This Major LGBT Group Wants Christian Colleges Exposed, Then Changed
The largest homosexual, lesbian, bisexual and transgender advocacy and propaganda organization in the United States is coming after Christian colleges. Whether the college is Catholic, Orthodox, mainline Protestant, Evangelical Protestant, non-denominational or charismatic, the Human Rights Campaign (HRC) will be coming after them if they refuse to deny fundamental Christian doctrines. These advocates of a new social order don’t want them teaching that marriage is a relation of one man and one woman, homosexual conduct is immoral, and the sexual difference between male and female is a given and a gift.
The organization’s well-funded. It raised close to forty million dollars in 2014. It’s also increasingly politically influential. The HRC’s recent endorsement of Hillary Clinton for the Democratic presidential nomination, as well as her glowing praise of the group when she got the endorsement, speaks volumes.

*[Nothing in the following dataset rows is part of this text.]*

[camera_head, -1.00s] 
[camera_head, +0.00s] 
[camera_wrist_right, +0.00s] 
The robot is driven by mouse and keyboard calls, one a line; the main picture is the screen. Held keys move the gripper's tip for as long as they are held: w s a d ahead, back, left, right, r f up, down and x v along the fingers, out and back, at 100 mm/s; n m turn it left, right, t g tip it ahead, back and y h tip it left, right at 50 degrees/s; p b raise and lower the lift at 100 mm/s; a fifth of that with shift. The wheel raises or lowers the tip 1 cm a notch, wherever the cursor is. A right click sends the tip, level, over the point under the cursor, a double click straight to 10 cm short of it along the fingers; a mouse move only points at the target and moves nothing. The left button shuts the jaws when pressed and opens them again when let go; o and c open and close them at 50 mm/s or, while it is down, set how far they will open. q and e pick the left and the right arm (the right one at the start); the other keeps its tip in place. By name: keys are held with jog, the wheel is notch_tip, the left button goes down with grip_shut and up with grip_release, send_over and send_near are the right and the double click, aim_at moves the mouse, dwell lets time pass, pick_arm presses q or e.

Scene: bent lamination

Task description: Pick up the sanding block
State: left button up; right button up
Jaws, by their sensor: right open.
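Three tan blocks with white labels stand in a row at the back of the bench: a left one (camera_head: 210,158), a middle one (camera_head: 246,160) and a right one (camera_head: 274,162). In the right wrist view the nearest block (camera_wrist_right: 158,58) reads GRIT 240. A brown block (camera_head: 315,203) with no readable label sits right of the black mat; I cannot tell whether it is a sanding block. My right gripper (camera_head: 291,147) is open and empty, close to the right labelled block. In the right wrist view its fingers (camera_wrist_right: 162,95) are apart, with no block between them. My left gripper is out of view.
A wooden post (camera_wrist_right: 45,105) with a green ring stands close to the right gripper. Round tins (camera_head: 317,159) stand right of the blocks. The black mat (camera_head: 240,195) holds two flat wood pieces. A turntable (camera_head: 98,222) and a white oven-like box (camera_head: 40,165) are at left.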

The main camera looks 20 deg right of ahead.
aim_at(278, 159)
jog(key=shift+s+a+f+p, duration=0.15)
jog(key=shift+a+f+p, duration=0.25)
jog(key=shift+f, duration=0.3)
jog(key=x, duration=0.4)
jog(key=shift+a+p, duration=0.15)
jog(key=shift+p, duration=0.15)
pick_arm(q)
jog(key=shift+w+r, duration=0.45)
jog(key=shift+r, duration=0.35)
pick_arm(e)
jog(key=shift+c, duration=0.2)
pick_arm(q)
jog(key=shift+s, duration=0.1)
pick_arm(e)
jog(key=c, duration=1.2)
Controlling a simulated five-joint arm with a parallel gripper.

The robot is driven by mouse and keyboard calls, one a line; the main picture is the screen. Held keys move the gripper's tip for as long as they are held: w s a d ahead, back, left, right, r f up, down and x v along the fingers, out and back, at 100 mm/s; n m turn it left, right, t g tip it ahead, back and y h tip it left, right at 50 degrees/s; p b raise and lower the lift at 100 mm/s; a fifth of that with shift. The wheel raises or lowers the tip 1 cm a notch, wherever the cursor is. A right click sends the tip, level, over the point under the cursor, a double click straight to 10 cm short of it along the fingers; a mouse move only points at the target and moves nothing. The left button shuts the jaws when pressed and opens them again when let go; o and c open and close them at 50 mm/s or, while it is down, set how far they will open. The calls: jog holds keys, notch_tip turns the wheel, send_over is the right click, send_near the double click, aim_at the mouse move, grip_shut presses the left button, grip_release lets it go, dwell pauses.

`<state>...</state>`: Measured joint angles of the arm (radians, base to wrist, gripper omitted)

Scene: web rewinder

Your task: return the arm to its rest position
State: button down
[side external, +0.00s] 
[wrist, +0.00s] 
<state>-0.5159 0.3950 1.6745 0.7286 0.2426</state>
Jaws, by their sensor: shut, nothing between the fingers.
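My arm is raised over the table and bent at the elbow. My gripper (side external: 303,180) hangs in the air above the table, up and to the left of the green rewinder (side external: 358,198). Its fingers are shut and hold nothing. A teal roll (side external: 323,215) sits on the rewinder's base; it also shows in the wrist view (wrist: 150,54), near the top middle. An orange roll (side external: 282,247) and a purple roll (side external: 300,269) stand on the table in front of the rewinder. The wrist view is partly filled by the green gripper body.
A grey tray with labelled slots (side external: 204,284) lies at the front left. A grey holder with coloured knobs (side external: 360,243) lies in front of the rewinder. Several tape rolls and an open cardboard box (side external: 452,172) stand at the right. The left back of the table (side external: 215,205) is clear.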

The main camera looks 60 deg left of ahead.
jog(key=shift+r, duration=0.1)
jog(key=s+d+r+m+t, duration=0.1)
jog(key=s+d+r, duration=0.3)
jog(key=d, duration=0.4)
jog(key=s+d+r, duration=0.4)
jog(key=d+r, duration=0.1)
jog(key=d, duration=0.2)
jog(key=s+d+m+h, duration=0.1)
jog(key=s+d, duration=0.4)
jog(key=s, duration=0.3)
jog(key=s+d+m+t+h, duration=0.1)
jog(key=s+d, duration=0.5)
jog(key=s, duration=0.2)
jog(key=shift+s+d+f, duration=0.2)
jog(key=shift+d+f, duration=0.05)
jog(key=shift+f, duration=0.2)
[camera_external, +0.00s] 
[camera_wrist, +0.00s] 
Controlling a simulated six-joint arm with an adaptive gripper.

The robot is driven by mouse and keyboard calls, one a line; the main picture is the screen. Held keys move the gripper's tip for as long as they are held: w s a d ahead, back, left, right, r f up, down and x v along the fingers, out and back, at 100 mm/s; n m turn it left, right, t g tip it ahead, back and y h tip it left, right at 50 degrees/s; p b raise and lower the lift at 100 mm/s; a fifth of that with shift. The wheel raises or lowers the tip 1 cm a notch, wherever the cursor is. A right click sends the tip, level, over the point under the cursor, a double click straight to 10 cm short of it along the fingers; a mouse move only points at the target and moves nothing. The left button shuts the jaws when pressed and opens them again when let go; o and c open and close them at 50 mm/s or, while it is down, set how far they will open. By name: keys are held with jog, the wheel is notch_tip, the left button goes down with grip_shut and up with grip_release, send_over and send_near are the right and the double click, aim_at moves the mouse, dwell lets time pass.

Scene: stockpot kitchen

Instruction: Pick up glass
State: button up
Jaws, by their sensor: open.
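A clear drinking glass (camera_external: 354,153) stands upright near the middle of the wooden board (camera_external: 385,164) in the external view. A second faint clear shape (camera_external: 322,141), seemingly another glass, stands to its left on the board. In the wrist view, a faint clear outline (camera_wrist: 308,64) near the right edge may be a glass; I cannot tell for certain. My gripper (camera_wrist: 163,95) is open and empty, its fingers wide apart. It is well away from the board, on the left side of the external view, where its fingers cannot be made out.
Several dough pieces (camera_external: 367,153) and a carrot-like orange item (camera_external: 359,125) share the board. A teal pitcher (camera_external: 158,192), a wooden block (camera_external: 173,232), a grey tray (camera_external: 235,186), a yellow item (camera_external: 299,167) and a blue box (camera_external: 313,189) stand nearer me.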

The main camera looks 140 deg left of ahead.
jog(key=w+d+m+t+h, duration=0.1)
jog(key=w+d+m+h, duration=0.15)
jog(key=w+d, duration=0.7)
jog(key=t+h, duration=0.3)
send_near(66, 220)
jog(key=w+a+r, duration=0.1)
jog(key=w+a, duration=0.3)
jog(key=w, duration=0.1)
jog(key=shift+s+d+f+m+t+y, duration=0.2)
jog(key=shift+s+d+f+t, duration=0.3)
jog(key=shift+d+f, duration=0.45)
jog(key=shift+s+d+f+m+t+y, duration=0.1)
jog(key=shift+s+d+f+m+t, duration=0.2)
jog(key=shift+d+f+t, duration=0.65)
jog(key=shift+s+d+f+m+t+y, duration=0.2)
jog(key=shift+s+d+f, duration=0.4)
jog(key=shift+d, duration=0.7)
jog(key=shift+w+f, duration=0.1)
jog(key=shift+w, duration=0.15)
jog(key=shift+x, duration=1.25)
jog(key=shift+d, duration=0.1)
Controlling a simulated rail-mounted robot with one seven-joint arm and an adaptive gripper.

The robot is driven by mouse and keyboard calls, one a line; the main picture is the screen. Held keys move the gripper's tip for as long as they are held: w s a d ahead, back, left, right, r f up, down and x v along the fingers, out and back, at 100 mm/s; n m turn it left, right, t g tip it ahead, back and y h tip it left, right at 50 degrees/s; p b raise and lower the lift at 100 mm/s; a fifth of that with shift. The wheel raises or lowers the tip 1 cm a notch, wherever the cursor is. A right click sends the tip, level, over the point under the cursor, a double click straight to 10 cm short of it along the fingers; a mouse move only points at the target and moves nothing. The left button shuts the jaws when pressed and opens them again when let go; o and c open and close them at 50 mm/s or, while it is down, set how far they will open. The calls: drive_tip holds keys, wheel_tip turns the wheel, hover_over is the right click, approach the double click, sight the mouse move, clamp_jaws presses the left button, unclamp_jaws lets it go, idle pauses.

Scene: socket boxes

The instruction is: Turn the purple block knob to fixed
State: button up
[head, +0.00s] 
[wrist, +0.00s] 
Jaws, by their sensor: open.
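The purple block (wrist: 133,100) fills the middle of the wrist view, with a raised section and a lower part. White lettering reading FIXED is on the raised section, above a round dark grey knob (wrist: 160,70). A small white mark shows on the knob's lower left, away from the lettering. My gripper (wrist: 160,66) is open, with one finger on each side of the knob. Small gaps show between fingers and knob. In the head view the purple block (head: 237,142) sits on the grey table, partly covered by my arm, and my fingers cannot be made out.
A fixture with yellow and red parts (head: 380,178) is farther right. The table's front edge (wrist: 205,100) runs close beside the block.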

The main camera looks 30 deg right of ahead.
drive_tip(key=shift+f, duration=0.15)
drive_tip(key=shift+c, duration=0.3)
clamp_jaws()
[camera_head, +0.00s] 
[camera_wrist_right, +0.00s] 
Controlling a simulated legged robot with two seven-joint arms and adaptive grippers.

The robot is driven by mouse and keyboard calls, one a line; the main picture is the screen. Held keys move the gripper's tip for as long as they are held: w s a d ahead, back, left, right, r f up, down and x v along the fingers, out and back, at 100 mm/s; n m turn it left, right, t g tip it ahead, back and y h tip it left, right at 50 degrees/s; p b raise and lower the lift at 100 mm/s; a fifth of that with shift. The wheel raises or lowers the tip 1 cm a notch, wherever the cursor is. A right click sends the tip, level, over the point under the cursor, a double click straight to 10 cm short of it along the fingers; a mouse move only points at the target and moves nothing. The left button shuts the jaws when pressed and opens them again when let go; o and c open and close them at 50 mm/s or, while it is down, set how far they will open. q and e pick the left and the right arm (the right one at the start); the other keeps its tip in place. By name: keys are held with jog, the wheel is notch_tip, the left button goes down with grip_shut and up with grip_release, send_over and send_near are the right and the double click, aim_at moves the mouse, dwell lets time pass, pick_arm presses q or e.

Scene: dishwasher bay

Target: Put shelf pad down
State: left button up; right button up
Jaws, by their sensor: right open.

The HRC recently announced that it wants the federal government to expand Title IX of the Education Amendments of 1972 to the Civil Rights Act which prohibits discrimination based on sexual difference in any educational institution that accepts federal funds. The implementing regulations of the Education Amendments Act allow an exemption when religious institutions can demonstrate that following a Title IX requirement would conflict with their religious doctrine, including religiously-based moral codes. Exemptions have been granted to Christian colleges across the confessional spectrum.
Supposedly “Hidden,” Dangerous Discrimination
The HRC views the Christian moral code as a “hidden” form of discrimination that puts “LGBT students at risk,” as it claims in the title of a new paper attacking the exemptions. The group sees respect for conscience in these matters as a violation of the students’ human rights.
Admitting in a press release that the Department of Education “has little discretion to deny these requests for exemptions,” it still demands that the department “publicly document for students and Congress which colleges are claiming their ability to discriminate on the basis of sexual orientation and gender identity, and to require each institution to make publicly available the exemptions they request and obtain so that students know their rights.”
The 56 colleges that have requested exemptions range across the Christian spectrum. The list includes Baptist institutions like Union, Criswell and Liberty, Methodist schools like Asbury and, Catholic schools like Franciscan, Dallas and Belmont Abbey, as well as Quaker (George Fox), Reformed (Dordt), Presbyterian (Covenant), Christian and Missionary Alliance (Toccoa Falls) and others. The HRC’s list doesn’t include well-known schools like Wheaton, Baylor or Catholic University.
More and more schools are asking for these exemptions. In his preface to the report Hidden Discrimination, HRC’s president Chad Griffin admits that “federal law does not explicitly protect students on the basis of sexual orientation or gender identity from discrimination.” He and the HRC believe “there is more the government can do to hold these schools accountable and ensure students, parents, employees, and the public have all the facts.”
Then he makes clear that this is only a first step: “This resource is just the beginning of our advocacy on this issue, and we will continue to push for full equality for all LGBT people, at school, at work, and in the communities they call home.” For now, the HRC is just asking that schools that hold to Christian moral teaching be exposed. But the group will keep working to make sure those schools someday have to do what the HRC wants, in violation of their beliefs.
The HRC’s Reasons
Why? The Human Rights Campaign is a leader in what we’ve called the “gender identity movement.” That movement rejects the notion that there is any real difference (philosophers call it an ontological difference) between men and women.
The movement insists that gender is fluid and solely within the prerogative of the individual. The movement wants civil and criminal law, at the state and the federal level, to recognize a “right” to choose one’s gender — and to change one’s mind about it at any time. It wants Christian institutions to accommodate, fund, and enforce this newly minted “right to choose.” It seeks to use the police power of the state against institutions that do not comply.
The HRC thinks the law is moving its way. As it says in the press release for the publication of Hidden Discrimination, there is “a growing recognition that Title IX protects students on the basis of gender identity and sexual orientation – including recent case law, Department of Education guidance, and school district settlements that support the use of it by LGBT students seeking legal recourse.” The HRC wants this “protection” to apply to Christian institutions, despite the first amendment’s guarantee of religious freedom.
The Human Rights Campaign effort against Christian Colleges is only one example of a growing national hostility toward faithful Christians, across the confessional spectrum. They’re starting small, but as Chad Griffin says, this is only a start. Worse is to come.